What is being asked
Read the lines below. Copy out any that hold the string "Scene".

Source data
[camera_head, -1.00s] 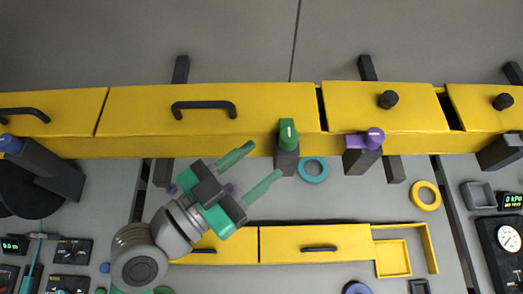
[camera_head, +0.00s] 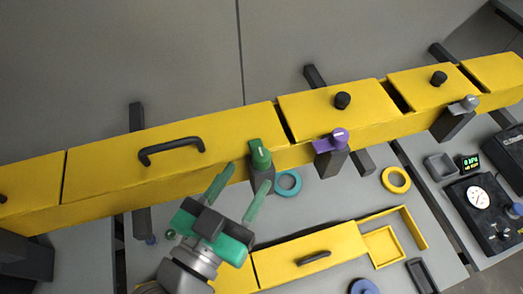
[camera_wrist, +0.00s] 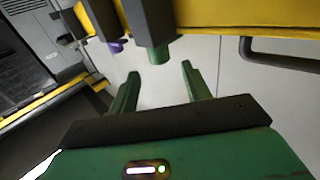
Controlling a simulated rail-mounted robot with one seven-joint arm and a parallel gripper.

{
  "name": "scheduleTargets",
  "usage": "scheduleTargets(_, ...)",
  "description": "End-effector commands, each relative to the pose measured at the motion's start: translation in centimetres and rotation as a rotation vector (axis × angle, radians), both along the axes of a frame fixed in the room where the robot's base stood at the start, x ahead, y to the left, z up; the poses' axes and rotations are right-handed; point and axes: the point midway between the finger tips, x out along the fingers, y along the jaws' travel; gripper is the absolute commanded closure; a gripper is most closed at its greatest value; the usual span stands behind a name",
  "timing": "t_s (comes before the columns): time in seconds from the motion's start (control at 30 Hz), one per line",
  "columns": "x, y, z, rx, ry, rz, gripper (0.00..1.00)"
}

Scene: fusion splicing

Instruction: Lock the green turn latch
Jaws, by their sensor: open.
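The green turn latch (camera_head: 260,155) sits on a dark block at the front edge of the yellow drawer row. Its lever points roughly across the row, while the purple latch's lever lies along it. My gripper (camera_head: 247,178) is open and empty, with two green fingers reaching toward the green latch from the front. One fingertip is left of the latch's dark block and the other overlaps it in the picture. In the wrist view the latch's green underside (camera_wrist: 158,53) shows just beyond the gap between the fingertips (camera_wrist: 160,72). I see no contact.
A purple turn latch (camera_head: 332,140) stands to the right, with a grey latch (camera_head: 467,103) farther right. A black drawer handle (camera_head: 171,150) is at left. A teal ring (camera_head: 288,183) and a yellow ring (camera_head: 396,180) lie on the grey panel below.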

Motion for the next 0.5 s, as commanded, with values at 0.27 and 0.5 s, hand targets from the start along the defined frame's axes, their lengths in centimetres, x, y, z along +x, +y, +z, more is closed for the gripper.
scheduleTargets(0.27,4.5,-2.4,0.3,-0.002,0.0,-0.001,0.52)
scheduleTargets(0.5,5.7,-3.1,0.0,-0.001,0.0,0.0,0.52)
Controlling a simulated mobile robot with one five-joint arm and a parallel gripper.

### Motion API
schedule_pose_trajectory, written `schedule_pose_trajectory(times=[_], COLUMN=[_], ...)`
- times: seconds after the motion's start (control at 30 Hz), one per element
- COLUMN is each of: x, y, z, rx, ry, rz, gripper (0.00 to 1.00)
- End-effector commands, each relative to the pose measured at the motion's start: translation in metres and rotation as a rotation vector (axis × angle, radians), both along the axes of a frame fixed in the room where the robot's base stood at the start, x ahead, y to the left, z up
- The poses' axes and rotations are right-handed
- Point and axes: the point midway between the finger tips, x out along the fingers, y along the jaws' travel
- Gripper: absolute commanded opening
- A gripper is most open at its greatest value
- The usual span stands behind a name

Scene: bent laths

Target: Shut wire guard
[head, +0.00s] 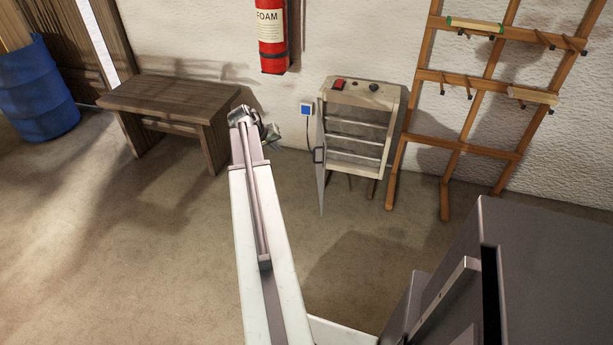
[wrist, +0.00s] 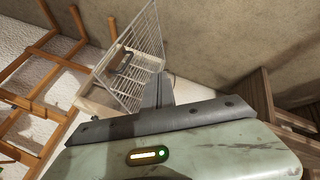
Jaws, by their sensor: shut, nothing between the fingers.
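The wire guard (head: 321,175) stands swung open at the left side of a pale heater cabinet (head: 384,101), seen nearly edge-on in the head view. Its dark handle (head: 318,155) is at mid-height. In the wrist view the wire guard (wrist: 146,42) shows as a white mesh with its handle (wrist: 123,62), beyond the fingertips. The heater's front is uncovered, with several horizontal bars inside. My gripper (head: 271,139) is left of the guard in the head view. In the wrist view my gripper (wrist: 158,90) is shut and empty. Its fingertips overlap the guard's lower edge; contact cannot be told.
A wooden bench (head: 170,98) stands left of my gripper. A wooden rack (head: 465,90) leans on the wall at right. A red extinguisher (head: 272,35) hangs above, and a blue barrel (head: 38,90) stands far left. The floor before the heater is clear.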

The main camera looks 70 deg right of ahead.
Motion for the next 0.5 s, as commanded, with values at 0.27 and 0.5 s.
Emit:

Final result
Scene: fusion splicing
Scene: bent laths

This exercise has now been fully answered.